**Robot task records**
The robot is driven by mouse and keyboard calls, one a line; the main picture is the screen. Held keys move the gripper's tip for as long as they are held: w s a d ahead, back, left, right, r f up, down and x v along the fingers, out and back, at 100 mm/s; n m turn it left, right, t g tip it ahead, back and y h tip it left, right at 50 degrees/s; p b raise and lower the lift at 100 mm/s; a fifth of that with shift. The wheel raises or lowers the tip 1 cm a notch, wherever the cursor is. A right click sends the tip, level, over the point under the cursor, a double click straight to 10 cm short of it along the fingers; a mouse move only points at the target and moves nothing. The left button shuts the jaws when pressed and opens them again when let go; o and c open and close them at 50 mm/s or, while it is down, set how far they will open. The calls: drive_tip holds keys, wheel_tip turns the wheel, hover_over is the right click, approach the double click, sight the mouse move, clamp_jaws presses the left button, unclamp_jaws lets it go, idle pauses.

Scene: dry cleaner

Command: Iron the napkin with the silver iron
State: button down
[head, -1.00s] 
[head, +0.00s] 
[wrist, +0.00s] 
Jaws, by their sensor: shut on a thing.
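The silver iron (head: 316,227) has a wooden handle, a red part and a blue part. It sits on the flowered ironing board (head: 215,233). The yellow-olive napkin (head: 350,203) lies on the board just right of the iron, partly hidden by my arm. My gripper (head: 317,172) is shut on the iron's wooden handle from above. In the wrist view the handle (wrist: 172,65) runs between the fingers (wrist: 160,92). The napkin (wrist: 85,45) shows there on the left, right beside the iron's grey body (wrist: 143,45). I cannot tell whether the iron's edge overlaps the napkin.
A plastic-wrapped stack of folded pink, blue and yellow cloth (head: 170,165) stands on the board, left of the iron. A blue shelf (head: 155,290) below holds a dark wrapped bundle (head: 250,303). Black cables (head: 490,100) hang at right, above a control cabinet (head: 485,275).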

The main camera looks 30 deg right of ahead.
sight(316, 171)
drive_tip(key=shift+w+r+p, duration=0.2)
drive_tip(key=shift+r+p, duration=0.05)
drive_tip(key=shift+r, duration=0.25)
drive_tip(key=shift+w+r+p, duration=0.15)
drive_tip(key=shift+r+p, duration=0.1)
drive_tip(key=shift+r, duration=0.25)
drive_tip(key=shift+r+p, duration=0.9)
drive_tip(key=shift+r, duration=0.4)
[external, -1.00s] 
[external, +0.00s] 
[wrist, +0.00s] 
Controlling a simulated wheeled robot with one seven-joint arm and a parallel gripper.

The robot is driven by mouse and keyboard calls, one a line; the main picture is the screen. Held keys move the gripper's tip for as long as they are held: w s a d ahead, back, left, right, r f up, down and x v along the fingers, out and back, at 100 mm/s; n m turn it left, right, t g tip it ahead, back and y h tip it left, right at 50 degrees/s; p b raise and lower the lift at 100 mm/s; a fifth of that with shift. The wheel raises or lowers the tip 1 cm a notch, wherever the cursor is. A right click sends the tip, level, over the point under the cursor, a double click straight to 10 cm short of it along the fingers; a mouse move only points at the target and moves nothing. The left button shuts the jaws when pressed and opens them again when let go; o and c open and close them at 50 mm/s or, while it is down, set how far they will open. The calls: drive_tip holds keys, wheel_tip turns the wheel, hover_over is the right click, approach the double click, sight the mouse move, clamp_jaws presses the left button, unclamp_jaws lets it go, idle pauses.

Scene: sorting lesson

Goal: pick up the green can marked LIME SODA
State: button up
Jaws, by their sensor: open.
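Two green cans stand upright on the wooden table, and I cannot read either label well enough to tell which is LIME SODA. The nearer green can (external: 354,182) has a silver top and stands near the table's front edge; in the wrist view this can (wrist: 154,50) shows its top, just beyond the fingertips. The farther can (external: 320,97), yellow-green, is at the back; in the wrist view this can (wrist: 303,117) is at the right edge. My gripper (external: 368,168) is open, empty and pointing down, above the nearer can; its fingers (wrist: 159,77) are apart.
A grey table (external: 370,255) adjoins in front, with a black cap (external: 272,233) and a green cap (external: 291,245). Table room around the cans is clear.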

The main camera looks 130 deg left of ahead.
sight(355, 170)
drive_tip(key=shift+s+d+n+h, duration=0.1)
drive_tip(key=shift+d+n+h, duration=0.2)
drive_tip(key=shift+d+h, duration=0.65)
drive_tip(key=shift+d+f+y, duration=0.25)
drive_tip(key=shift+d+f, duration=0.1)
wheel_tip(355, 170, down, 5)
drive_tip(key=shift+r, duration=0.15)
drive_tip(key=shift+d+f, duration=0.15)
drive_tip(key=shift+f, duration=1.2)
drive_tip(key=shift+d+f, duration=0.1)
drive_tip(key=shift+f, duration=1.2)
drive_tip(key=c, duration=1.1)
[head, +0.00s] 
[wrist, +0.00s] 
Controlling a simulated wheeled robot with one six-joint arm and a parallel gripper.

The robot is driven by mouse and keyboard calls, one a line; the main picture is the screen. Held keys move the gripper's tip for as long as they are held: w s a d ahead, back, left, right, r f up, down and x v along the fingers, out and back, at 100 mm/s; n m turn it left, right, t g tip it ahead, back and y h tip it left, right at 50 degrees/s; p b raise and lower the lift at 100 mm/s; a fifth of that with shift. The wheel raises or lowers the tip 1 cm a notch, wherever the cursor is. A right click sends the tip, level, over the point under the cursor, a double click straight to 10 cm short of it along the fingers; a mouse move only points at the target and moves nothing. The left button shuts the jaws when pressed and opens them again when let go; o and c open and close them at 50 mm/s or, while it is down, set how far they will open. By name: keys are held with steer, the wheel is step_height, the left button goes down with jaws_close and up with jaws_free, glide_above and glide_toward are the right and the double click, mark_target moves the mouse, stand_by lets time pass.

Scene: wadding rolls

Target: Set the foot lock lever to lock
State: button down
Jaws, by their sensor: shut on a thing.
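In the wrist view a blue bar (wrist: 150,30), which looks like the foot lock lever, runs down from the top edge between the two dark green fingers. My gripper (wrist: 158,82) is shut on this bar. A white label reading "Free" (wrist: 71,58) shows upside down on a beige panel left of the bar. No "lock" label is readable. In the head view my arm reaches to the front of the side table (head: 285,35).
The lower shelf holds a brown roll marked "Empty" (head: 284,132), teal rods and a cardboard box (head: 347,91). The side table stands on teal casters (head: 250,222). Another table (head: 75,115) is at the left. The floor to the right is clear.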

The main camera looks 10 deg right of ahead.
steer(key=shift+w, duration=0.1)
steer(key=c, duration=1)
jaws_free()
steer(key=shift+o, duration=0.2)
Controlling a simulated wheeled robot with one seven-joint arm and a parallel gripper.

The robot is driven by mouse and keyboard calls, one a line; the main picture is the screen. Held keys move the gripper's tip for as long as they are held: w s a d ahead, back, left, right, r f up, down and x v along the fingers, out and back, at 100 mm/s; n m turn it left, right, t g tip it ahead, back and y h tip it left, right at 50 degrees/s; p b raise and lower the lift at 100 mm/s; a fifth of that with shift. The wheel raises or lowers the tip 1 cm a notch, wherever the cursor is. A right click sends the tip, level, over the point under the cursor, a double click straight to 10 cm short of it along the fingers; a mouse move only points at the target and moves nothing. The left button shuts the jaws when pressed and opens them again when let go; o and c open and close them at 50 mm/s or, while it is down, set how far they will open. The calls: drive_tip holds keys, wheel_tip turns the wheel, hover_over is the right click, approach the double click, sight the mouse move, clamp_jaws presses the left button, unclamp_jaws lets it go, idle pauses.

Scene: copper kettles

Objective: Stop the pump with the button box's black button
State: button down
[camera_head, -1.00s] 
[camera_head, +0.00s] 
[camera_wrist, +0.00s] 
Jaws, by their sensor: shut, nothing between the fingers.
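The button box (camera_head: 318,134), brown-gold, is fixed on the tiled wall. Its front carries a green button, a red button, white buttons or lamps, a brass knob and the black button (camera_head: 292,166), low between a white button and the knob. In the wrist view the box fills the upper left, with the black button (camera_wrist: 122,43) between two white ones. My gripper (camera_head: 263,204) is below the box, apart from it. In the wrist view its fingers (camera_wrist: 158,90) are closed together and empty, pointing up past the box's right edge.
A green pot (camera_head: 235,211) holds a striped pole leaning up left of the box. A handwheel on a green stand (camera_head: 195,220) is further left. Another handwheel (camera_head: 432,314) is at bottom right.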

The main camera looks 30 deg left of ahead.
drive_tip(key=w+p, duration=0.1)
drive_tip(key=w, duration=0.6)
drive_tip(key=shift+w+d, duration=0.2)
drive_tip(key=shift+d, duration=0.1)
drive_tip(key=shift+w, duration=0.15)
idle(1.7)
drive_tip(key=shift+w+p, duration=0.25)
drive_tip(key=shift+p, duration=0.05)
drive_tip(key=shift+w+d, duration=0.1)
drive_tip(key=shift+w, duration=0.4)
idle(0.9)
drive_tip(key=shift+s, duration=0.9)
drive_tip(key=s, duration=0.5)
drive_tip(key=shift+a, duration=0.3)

**Prompt**
Lines containing the string "Scene" are to be selected and copied.

**Solution for this problem**
Scene: dry cleaner
Scene: sorting lesson
Scene: wadding rolls
Scene: copper kettles

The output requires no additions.